After ten years away, Waves of the Echo surge back into view with a renewed sense of purpose, and ‘Words’ feels less like a band rediscovering its voice and letting it ring out at full volume.
From the opening moments, there’s a kinetic energy that refuses to sit still. Guitars shimmer and collide in wide, echo-drenched layers, while synth textures pulse beneath the surface with a distinctly retro glow. It’s a sound that leans into atmosphere, where every element feels in motion, building toward something larger than itself.
What makes “Words” resonate most, however, is the emotional core driving it. Beneath the expansive instrumentation lies a musing over the permanence of language. The song circles around the things we say without thinking, and the fleeting moments that leave permanent marks.
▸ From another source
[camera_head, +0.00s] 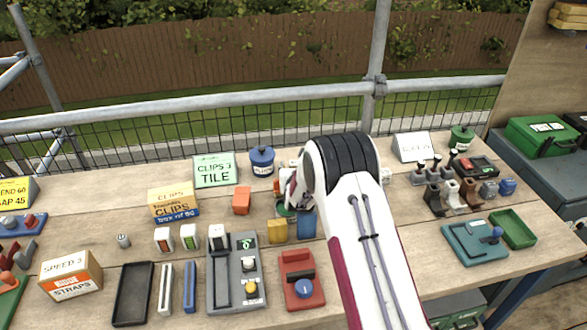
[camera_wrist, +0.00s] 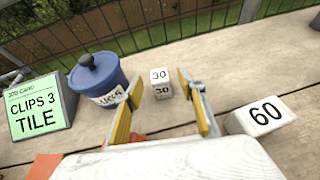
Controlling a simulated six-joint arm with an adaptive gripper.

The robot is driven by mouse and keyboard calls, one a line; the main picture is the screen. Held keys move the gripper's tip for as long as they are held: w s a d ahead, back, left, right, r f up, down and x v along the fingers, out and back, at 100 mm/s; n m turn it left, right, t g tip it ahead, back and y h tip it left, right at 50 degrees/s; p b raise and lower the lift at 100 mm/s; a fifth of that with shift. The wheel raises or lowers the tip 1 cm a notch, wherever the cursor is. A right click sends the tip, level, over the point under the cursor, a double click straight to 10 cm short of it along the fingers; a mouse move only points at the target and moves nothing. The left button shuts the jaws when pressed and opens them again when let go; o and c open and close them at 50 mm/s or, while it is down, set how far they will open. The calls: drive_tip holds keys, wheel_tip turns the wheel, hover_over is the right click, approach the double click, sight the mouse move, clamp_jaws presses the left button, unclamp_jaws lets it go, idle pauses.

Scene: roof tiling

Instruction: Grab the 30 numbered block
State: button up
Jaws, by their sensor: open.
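The block numbered 30 (camera_wrist: 160,77) is small and white, with black 30s on its top and front faces. In the wrist view it stands on the wooden bench, between and beyond my fingertips. My gripper (camera_wrist: 161,92) is open and empty, with one yellow-edged finger on each side of the block in the picture. I see no contact with the block. In the head view my arm mostly hides my gripper (camera_head: 287,192) and the area around the block.
A blue lidded pot (camera_wrist: 100,80) stands close beside the left finger. A white block numbered 60 (camera_wrist: 262,115) sits to the right. A green CLIPS 3 TILE card (camera_wrist: 38,107) stands at far left. Mesh fencing borders the bench's back edge. Bare wood lies around the 30 block.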

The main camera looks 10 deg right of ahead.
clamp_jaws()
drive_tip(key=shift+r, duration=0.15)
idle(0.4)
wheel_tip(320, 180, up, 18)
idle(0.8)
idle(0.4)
There’s a contrast at play between tenderness and regret, where kind expressions dissolve into memory, but harsher ones linger with unsettling precision.
Vocally, the delivery sits perfectly within this landscape. Rather than overpowering the arrangement, the voice moves through it, weaving between the instrumentation in a way that enhances the song’s emotional pull. And it’s this balance that gives ‘Words’ its staying power.
There’s also a sense of evolution here. While the track clearly draws a line back to the band’s earlier work, it carries a maturity shaped by time away. The sound feels more assured and more deliberate, like a group that understands exactly what it wants to say and how to say it.
‘Words’ ultimately captures the strange duality of communication, as well as its ability to connect and to wound, often in the same breath. And in marking their return, Waves of the Echo deliver a track that feels both reflective and immediate, proving that even after a decade of silence, some voices just simply wait for the right moment to be heard again.